How does a Rocket Launch?
Have you ever watched a rocket launch? What causes the rocket to go upward? Read on to learn more about the science behind rocket launches.
Rockets play important roles in our daily lives. Everything from cell phone communication to cable television has been simplified due to rockets taking satellites into space. What makes a rocket launch? A rocket works in the same manner as a ballon. Walls compress the air inside. Due to the compression, the air pushes back, balancing the pressure both in and out. Releasing the nozzle allows air to escape, which then propels the ballon forward away from the escaping air. Rockets use gas, either in liquid or solid form, to move forward.
Newton’s First Law
In order to understand the science behind the launch we must consider Newton’s three laws of motion.
- Objects at rest will stay at rest and objects in motion will stay in motion in a straight line unless acted upon by an unbalanced force.
- Force is equal to mass time acceleration.
- For every action there is always an opposite and equal reaction.
Considering the first law, the rocket needs to go from resting at the launch pad to moving. Even though the rockets remains in a resting state unseen forces work against it. The force of gravity pulls the rocket downward while the surface of the launchpad work at pushing it up. The rocket remains balanced. Once the engines ignite, the thrust from the rocket unbalances those forces and the rocket travels upward.
What Happens in Space?
As the rocket leaves the gravitational pull of the Earth it will travel in a straight line as long as it is balanced. When it becomes pulled on by another gravitational source it will become unbalanced and curve its travel path. When a satellite orbits the Earth, the orbit remains constant and curved because it is unbalanced. The satellite must travel fast enough in that orbit to fight off friction. Friction would cause it to lose speed and fall back to Earth.
Newton’s Second Law F=MA
In order for the rocket to reach Earth’s low orbit it must reach the right speed. The rocket must travel over 28,000 km per hour. If it reaches a speed of 40,250 km per hour it has the ability to travel into deep space. Attaining space flight speeds requires the rocket engine to achieve the greatest action force possible in the shortest time. In other words, the engine must burn a large mass of fuel and push the resulting gas out of the engine as rapidly as possible. The pressure created by the controlled explosion taking place inside the rocket’s engines equals the force. That pressure accelerates the gas one way and the rocket the other.
Newton’s Third Law
For every action there is always an opposite and equal reaction. In the case of our rocket this action and reaction occurs at the time of the launch. A rocket carries engines, propellants, tanks, and payloads on board. Essentially a lot of mass weighs down the rocket. When the rocket expels gas out of its engine (action), it pushes on the gas, and the gas pushes back on the rocket (reaction). In order to lift the rocket off the launch pad, the thrust from the engine has to push past the weight of the rocket. It starts out slowly, but increases in speed as it loses mass. The engines continue to fire (action) and propel the rocket forward (reaction).

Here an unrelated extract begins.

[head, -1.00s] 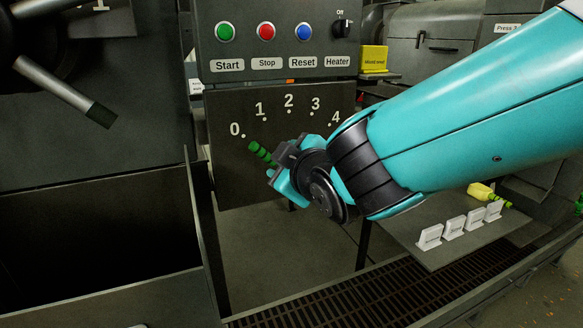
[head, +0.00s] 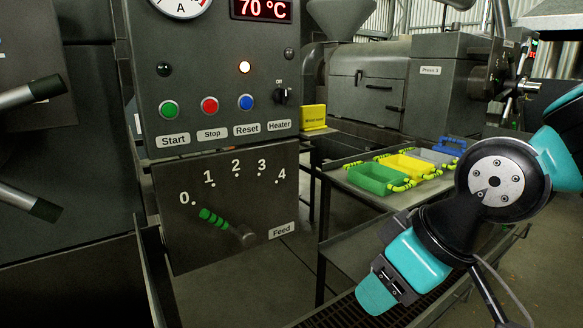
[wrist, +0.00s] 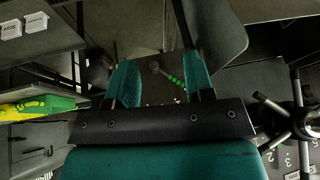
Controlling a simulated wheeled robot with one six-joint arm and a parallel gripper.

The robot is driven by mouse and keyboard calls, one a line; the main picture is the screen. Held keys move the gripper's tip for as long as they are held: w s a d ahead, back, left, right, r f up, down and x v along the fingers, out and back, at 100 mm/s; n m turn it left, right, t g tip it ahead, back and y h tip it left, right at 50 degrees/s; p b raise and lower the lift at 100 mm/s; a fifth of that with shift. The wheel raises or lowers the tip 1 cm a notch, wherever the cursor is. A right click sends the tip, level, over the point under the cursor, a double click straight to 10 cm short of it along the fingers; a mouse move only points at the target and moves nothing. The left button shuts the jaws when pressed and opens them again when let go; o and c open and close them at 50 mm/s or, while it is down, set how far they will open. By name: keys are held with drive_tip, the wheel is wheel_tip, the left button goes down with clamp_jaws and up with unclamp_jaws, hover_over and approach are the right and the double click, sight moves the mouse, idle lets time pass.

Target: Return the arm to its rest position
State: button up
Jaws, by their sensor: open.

The Chinese invented rockets around 1100 AD to use in warfare. Rockets today help us live and enjoy most of our day to day activities. The ability to communicate, navigate, and increase our knowledge links directly to rockets taking objects into space. You may not have the ability to watch a rocket launch up close and in person, so we have included the link to the NASA Launch Schedule. Try and take a moment to watch a rocket launch. You now know how it all works.